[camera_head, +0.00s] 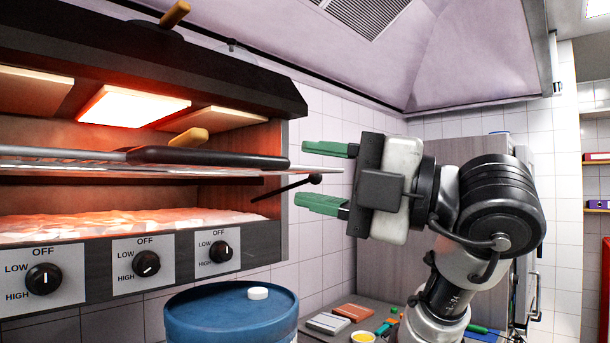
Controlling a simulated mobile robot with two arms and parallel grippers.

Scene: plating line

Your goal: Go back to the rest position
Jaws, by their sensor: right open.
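My right gripper (322,176) is open, with its two green fingers apart and nothing between them. It points left toward the grill's right end. A grill (266,245) with a glowing heater stands at the left. The grill's black lever with a round knob (315,179) and the tip of its rack show close to the fingers; I cannot tell whether they touch. My left gripper is not in view.
A blue drum (232,318) with a small white round piece (258,293) on top stands below the grill. A counter with small boxes (354,312) and a yellow cup (362,337) lies under my right arm. A hood (470,60) hangs above.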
══════════════════════════════
* [Task requirements]:
The lines from the top of the data above through the one holding "Your goal: Go back to the rest position" are to be repeated exactly, and only those, with no pictures.

* [Reply]:
[camera_head, +0.00s] 
Controlling a simulated mobile robot with two arms and parallel grippers.

Scene: plating line

Your goal: Go back to the rest position

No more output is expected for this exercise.